Runner, Runner Review
Richie Furst (Justin Timberlake) is guy who is paying for his Master's Degree through online gambling. He's done so much gambling online that he is receiving pressure from his college dean. When he looses his entire savings on a particular bad evening, he travels to Costa Rica for some face-to-face time with Ivan Block (Ben Affleck). Block runs the biggest online gambling empire in the world, and one of his sites happens to be the one Furst used. Furst is convinced he's been cheated, and when he brings this up to Block, not only does Block believe him and give his money back, he gives Furst a job. Slowly, Furst is pulled into the lucrative business of online gambling.

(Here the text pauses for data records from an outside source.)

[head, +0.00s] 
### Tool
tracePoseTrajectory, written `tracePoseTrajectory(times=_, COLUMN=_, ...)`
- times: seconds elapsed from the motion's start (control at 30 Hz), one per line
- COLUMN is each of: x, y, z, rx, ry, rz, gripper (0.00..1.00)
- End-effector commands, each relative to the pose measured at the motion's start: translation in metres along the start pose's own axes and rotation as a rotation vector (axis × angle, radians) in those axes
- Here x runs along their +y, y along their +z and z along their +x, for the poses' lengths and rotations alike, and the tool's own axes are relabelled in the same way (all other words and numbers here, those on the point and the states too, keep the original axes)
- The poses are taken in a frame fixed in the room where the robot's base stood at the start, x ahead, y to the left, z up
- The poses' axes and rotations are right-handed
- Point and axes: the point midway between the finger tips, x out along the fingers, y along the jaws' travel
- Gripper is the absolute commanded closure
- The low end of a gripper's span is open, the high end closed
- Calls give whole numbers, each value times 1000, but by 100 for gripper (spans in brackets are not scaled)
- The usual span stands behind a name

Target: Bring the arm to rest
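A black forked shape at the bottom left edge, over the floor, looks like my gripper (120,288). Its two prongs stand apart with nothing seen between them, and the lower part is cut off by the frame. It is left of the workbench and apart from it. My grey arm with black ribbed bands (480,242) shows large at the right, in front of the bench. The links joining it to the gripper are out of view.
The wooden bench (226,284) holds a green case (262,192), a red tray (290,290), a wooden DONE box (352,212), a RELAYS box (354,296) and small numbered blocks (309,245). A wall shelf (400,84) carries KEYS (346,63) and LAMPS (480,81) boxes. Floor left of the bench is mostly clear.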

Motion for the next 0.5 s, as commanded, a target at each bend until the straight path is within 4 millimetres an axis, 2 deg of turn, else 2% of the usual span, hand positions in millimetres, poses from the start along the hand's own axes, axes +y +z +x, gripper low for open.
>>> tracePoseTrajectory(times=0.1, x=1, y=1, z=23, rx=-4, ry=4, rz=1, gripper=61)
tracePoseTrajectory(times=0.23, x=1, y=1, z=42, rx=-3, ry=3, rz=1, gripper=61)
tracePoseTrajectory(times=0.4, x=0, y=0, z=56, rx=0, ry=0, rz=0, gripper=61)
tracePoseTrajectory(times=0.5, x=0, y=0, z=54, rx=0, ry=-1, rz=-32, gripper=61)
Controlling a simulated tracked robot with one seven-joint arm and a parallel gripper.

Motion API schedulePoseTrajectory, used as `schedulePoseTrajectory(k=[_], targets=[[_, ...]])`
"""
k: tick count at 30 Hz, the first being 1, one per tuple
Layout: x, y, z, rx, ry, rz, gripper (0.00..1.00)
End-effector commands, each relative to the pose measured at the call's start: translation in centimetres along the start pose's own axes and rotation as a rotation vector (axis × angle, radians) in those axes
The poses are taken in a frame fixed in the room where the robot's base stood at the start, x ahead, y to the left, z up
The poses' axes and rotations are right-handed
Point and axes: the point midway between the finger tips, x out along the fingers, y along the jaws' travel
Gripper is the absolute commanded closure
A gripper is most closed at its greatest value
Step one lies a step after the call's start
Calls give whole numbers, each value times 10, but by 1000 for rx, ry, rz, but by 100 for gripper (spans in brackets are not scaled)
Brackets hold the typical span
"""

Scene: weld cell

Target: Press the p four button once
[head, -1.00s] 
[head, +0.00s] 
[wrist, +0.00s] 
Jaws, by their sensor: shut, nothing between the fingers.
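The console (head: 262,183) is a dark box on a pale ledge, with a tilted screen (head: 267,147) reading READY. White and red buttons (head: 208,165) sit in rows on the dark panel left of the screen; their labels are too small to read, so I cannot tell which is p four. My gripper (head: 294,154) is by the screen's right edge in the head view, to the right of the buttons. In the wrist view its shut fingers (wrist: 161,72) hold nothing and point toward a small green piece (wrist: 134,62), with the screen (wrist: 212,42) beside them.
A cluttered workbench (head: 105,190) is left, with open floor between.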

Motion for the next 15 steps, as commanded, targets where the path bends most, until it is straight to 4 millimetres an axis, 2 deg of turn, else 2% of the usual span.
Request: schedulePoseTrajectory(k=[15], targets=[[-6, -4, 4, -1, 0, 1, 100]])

Sounds interesting right? Sounds like a nice, intense thriller I am guessing, correct? Well, despite the plot, exotic location and the barrel of talent involved, "Runner, Runner" is pretty boring. This is another case of a film which feels like a series of events and its over. Except "Runner, Runner" staples a cliche ending to the tail of itself. There is no real resolution, there is very little character development as most of the action is explained in a voice-over. The filmmakers refused to create any real tension out the story they tried to tell. That's just frustrating and disappointing all around.
The film is features nothing but unlikable, crummy people. What made me laugh about the film is that it tries to create a hero out of Furst. When Furst assembles himself into Block's world, he quickly turns into a scumbag, and the sudden reversal to hero at the end of the movie is bewildering and unbelievable. Furst is a character written with no moral compass, no inner-struggle, no real motivation besides getting to Block. The rest of the film, he's just okay to be Block's culprit and that rang untrue to me. It doesn't help that Timberlake really isn't inspiring in the role. Besides Timberlake's run on SNL, I don't get much from him. Affleck as Block is equally unbalanced. If Affleck is really going to play Batman in a couple of years, he needs to find a way to become more menacing. His villain is a walking cliche, and when he tries to stand tough, he just comes off like a cartoon. Anthony Mackie plays FBI Agent Shavers, a character who is willing to bend laws to nail Block. How he's able to do so much in a country where he has no jurisdiction is never explained. Once again to my amazement, Mackie is somehow a blank in the role. Don't even let me get into Gemma Arterton, whose been a blank in literally every film she's been in. Apparently, she was only hired to walk around and look pretty here.
The film has some nice cinematography and good editing, but that is all extra. I could not get over how boring the film was. I could not get over how anti-climatic the ending was. The movie felt like the actors performances in this movie, it felt blank. I didn't buy anything about it, and that's what was most frustrating about the whole thing.